エッセイを書く(2)
杉村春子について
あけぼの 春子さん
杉村春子、私を初めて泣かせた意地悪な人。と言っても、観客の私が、映画の中の小母さんに泣かされたのである。
伊藤左千夫の小説『野菊の墓』を映画化した、『野菊の如き君なりき』の中で、杉村春子は主人公の少女を苛める旧家の女性を演じていた。その女性の冷たい仕打ちに、小学生の私は憤りとやるせなさを感じ、涙が止まらなかった。薄幸の「民さん」が死んでしまった悲しみはもちろん大きかった。しかし、その死を招いた封建社会の理不尽さ、理不尽と思いながらもそれを受け入れて当然とする社会、その象徴が杉村春子演ずる人物だった。
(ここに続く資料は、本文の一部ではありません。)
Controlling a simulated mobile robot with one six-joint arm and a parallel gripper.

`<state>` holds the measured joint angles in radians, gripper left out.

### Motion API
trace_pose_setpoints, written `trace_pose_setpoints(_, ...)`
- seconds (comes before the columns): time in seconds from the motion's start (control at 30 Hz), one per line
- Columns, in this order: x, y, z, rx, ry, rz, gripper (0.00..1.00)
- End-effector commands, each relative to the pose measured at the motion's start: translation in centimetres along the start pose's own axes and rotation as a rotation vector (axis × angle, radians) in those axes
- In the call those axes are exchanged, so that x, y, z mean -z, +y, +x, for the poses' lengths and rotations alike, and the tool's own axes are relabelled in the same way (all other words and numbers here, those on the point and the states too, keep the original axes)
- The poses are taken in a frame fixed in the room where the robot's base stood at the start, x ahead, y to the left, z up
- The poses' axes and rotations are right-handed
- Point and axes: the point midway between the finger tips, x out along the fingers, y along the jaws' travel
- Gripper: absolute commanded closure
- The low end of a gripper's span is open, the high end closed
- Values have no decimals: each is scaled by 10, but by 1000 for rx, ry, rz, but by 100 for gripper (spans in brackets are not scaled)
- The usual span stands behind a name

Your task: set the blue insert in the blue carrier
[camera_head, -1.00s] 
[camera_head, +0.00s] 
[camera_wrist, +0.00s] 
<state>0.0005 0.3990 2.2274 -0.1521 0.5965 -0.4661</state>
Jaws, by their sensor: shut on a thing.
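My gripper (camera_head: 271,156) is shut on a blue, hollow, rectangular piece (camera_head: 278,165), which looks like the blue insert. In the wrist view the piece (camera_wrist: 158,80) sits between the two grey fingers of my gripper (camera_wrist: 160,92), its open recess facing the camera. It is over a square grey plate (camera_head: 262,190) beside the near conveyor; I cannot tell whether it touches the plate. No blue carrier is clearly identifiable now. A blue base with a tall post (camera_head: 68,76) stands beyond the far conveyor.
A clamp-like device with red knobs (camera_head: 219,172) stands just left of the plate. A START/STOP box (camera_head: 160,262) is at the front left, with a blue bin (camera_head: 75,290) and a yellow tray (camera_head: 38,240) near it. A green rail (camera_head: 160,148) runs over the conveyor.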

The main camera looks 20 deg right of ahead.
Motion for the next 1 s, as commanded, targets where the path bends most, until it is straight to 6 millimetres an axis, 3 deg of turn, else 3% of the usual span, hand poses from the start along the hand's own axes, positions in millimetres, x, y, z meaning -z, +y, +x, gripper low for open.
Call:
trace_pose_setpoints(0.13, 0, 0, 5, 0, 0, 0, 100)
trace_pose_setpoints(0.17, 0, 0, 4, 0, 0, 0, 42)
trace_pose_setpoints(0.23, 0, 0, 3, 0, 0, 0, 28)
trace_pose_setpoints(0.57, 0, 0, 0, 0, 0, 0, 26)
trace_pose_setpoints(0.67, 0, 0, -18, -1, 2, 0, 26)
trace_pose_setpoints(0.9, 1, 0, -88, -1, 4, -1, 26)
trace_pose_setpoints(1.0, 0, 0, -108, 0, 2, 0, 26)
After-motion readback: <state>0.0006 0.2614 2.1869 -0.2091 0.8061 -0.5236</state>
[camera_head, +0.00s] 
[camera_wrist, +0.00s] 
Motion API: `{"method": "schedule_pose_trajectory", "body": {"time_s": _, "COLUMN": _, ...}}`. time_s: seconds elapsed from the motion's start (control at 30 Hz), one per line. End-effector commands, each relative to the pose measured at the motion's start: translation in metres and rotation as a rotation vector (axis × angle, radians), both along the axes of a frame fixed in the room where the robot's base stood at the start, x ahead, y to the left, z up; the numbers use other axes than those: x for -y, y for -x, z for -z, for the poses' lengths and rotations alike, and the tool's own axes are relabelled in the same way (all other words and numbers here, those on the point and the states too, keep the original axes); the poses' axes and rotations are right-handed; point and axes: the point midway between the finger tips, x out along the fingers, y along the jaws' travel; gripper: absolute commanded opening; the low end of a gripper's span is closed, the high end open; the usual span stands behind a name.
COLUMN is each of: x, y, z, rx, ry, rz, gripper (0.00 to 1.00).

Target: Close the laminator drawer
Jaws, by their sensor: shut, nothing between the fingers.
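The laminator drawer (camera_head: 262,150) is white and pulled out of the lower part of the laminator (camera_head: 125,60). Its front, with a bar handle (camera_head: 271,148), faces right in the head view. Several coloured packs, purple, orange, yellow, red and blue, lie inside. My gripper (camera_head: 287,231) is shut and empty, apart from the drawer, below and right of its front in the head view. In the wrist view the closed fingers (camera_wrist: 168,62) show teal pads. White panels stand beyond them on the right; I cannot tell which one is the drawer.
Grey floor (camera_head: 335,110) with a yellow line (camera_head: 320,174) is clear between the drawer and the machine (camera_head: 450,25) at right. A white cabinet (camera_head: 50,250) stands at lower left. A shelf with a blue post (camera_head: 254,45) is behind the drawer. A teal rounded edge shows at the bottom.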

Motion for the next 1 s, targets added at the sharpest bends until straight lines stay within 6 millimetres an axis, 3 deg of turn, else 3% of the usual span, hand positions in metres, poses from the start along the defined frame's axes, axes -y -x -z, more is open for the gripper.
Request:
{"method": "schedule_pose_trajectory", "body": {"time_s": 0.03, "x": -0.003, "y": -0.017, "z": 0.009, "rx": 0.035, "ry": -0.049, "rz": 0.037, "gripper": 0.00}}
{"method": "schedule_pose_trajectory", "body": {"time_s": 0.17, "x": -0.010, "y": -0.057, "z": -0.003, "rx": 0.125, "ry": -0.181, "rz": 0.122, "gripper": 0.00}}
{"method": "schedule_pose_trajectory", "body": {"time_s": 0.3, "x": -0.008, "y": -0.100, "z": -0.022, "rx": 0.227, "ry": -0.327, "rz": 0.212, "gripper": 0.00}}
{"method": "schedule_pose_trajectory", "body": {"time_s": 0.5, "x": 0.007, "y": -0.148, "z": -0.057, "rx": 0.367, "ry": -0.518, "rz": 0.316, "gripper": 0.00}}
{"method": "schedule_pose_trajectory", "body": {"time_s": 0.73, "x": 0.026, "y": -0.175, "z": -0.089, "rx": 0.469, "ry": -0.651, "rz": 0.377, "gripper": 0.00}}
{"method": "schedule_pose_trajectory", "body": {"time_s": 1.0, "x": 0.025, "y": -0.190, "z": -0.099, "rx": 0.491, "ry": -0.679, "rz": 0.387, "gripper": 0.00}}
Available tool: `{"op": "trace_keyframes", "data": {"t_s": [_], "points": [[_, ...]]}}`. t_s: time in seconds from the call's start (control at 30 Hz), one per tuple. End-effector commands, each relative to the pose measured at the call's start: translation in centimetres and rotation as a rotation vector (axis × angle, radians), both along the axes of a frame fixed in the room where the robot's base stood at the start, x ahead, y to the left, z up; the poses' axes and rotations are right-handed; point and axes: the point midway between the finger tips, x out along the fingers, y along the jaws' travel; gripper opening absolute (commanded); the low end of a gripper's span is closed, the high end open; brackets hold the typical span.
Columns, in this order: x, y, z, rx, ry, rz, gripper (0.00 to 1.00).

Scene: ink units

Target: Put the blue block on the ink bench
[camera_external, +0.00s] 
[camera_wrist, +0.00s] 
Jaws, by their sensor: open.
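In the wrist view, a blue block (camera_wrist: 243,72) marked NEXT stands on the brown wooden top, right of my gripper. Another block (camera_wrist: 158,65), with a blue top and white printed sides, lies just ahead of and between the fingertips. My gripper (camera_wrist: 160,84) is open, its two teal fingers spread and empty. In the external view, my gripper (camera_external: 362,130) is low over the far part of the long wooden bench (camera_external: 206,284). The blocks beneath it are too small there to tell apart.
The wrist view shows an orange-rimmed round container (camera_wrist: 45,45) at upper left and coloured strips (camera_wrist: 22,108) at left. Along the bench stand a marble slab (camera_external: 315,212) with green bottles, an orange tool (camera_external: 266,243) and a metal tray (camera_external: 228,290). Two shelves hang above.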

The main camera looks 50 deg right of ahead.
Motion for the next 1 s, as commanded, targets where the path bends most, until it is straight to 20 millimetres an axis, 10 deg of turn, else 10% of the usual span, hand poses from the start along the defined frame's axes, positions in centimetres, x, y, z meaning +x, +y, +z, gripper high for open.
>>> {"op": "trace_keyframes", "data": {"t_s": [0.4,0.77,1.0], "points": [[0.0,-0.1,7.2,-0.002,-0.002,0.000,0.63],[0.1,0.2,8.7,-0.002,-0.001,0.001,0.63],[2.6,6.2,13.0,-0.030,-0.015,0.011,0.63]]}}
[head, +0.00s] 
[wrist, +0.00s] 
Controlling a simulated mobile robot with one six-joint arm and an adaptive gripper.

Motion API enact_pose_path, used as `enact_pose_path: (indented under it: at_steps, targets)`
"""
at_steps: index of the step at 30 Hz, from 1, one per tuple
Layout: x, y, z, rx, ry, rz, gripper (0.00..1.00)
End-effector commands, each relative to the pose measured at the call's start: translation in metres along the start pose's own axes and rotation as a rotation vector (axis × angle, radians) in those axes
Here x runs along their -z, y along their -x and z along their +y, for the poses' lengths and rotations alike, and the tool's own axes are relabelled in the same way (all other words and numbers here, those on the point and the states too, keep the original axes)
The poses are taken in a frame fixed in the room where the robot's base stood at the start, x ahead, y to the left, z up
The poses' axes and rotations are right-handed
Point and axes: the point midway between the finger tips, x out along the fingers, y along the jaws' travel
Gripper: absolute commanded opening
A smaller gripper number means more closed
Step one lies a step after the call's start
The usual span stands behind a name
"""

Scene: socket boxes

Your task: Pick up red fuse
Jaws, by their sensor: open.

憎らしくて、悲しくて、腹を立てたものの、その感情を沸き上がらせたものは杉村春子の演技だった。時がたつと可憐な民さんの顔も浮かばなくなったが、役になりきっていた杉村春子のすばらしさは鮮明によみがえる。
先日、テレビで杉村春子の特集番組を見た。広島訛が抜けなかったこと、鼻濁音ができなかったこと、容姿が優れていたとは言えないこと――マイナスをプラスに転じて成功する人はどの世界にもいるが、杉村春子もそういう人だった。僅かな才能(彼女の場合は僅かではないが)でも努力によって報われると信じ、年齢を超越して精進し続けた。
それだけに、若い劇団員の不勉強、努力不足を叱った。文学座の団員は、きつい言葉で本当(、、)に(、)泣かされたという。厳しさは優しさだと気づいた人だけが、残っているようだ。
杉村春子は女優であるから、演技がすべて。芝居ごとにその役になりきっている。芸者を演ずる時は、子供の時からその世界で育ったかと思われるほど、花柳界の人になっている。武家の内儀の役なら、その階級の生活感やプライドが仕種にあらわれている。
小さな身体を舞台で大きく見せ、感情の移ろいを際立たせるための小物使いも巧みだった。例えば、白いハンカチをはらはらと振る。手の先よりも、ハンカチを使うことで揺れ動く感情が広がる。舞台では却って美しさを膨らませることができる。日本舞踊の所作を取り入れた着物姿の美しさ、特に肩の線の美しさで、彼女以上に色っぽい人はいないように思う。
代表作は、『女の一生』。主人公の少女期を演ずるのには、高齢になってからは、舞台とはいえちょっとどうかな、と思う場面もあったけれど。映画で泣かされた私を励ましてくれたのも、杉村春子だ。主人公、布引けいの心情を布引けいになりきって述べた、「……自分で選んだ道だから……」。この台詞で、私は自分を納得させ、今までの節目をどうやら通過して来た。
何の関わりもないとは言え、何かの縁で私の心に残っている杉村春子、なんとすばらしい役者ではないだろうか。